WHAT THE EXERCISE ASKS. Every line with the string "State" should be gathered.

================================

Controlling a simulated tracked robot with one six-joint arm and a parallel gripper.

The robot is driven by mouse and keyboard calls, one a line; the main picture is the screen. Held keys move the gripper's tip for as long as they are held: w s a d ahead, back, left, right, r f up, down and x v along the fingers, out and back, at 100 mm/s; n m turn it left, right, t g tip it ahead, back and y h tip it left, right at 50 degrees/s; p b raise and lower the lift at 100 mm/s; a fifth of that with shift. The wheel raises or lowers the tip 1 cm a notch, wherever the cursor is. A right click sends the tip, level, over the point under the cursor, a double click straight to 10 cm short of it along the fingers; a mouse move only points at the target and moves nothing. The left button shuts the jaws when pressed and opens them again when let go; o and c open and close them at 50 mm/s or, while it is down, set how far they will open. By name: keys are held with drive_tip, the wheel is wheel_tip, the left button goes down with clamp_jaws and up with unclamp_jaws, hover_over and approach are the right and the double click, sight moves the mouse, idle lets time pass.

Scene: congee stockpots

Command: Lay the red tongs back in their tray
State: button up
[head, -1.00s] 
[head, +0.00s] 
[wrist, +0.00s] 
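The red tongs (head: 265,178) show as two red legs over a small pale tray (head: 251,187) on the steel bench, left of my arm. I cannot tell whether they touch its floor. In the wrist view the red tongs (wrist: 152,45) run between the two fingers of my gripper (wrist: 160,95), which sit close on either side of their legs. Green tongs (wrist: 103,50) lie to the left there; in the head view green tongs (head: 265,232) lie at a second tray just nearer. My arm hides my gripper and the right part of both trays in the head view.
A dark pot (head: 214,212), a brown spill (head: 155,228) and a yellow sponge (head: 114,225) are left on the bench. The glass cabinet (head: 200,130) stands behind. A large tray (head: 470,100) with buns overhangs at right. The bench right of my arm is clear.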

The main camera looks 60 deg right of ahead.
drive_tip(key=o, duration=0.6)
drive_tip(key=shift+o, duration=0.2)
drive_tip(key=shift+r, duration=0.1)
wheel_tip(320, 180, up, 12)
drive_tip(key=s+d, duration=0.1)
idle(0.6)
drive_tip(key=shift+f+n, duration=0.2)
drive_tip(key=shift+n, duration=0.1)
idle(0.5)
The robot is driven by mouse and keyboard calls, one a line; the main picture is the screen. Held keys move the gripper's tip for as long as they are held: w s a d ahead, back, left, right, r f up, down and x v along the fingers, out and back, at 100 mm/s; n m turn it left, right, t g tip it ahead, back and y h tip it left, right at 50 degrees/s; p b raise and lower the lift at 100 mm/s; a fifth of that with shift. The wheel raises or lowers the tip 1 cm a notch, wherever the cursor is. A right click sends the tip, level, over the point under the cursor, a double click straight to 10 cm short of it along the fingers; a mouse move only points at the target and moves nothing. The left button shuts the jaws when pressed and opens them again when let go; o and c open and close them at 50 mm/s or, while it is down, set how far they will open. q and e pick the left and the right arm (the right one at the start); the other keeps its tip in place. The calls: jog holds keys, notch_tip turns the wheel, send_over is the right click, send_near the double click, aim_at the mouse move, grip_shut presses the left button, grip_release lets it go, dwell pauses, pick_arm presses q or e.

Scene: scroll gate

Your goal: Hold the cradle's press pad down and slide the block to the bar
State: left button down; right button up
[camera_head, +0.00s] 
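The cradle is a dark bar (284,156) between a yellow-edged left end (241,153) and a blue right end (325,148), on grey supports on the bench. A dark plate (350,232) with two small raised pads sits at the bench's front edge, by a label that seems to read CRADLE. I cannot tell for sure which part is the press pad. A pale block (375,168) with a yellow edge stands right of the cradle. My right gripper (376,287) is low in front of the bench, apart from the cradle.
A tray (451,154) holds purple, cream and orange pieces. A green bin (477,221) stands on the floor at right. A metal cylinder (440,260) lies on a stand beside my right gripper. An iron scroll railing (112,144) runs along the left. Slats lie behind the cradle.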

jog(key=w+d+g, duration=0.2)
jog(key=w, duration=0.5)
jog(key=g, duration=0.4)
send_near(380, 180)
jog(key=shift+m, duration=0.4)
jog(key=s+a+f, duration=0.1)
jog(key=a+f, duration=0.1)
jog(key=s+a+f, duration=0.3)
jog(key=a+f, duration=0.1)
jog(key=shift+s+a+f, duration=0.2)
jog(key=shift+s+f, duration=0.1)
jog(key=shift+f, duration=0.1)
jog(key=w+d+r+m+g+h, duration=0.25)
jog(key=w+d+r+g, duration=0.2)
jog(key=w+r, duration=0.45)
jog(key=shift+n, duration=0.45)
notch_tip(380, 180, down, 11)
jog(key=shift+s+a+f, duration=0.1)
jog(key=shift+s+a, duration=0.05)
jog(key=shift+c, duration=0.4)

================================

THE RESPONSE.
State: button up
State: left button down; right button up

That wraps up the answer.